Oil prices dived, stocks
surged and the dollar ‌was knocked back on Wednesday as a
two-week Middle East ceasefire sparked ​a relief rally, fuelled
by hopes that oil and gas flows through the ⁠Strait of Hormuz
could resume.

The news capped weeks of financial market volatility and
geopolitical upheaval after U.S. and Israeli strikes on Iran
late February pushed tensions to the brink, with Tehran
effectively choking off the strategic ‌waterway that carries
about 20% of the world’s oil and gas.

U.S. President Donald Trump on Tuesday agreed to a ceasefire
with Iran, less than two hours ‌before his deadline for Tehran to
reopen the strait or face devastating attacks on ‌its ⁠civilian
infrastructure.

Market reaction was swift and dramatic, with U.S. crude
futures down around ⁠16% to $94.59 a barrel, while Brent
futures also slid 15% to $92.35 per barrel.

S&P 500 futures leapt over 2%, while European futures
jumped over 4%. The U.S. dollar fell broadly, having
been the haven of choice during the tumult.

In ​Asia, Japan’s Nikkei surged about 5% ‌while South
Korea’s Kospi rose 6%, triggering a halt in trading.
That left the MSCI’s broadest index of Asia-Pacific shares
outside Japan up 4%.

Beyond the immediate relief, investors remain keen to see
whether the ceasefire leads to a broader resolution before
placing major bets.

“Does it mean ‌people are going to take new risks? No, it
doesn’t,” said Martin Whetton, ​head of financial markets
strategy at Westpac. “It would have to actually be a lasting
peace (to change things). People aren’t actually taking risk.”

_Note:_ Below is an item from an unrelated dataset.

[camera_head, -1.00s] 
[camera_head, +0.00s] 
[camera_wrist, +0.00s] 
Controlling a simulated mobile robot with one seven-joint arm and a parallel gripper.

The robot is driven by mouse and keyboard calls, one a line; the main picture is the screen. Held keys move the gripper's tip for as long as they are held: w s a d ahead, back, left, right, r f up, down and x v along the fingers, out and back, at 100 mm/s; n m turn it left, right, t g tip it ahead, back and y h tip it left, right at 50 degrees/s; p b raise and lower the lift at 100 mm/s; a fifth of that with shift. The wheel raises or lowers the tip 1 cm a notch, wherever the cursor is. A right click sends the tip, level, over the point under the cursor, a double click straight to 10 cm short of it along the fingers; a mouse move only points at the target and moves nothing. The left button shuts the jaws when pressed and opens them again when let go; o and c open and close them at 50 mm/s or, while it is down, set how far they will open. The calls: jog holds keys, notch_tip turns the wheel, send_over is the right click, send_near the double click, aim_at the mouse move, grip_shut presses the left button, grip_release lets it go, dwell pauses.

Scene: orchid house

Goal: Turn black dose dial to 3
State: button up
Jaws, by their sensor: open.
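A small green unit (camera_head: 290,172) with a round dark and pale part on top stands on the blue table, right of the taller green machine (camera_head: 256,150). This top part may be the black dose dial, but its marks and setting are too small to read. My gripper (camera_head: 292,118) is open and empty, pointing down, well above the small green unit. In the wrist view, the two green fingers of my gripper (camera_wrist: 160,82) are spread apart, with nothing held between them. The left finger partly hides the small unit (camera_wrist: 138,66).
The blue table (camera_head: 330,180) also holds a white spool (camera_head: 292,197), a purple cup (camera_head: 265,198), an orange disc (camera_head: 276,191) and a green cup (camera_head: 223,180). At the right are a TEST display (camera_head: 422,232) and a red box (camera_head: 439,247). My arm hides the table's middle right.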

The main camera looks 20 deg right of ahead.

The six-week conflict has ⁠sent oil prices soaring, reignited
inflation fears and thrown the global rates outlook into
disarray, forcing governments and companies to scramble for
cover against a sudden energy shock.

Trump’s social media announcement marked an ‌abrupt reversal
from hours earlier, when he issued an extraordinary warning that
“a whole civilization will die tonight” unless his demands were
met.

Charu Chanana, chief investment strategist at Saxo, said the
pivotal test is whether negotiations keep progressing over the
next two weeks – and whether insurers and tanker operators
regain enough confidence for traffic through Hormuz to run
normally again.

“That will determine whether this remains just a relief
rally or starts to look more like a durable de-escalation.”

The yield ‌on the benchmark U.S. 10-year Treasury note
fell 7.9 basis points to 4.261%, its lowest since
mid-March. The ​yield on U.S. 2-year Treasury note
sank 10 bps to 3.727%.

Gold prices rose over 2% to $4,812 per ounce.

In currencies, the risk-sensitive Australian dollar
rose 1.3% to ⁠above $0.7070 and the euro gained 0.76% to
$1.1683. That left the dollar index at 99.047, hovering
near ⁠a one month low.

Some analysts remain sceptical that the ceasefire will
translate into lasting peace, warning of likely twists and turns
ahead.

Carol Kong, a currency strategist at ‌Commonwealth Bank of
Australia, said the conflict’s root causes remain unresolved,
keeping the risk of re-escalation firmly on the table.

“We maintain our view that the war will run into ​June. The
implication is dollar losses may prove short-lived.”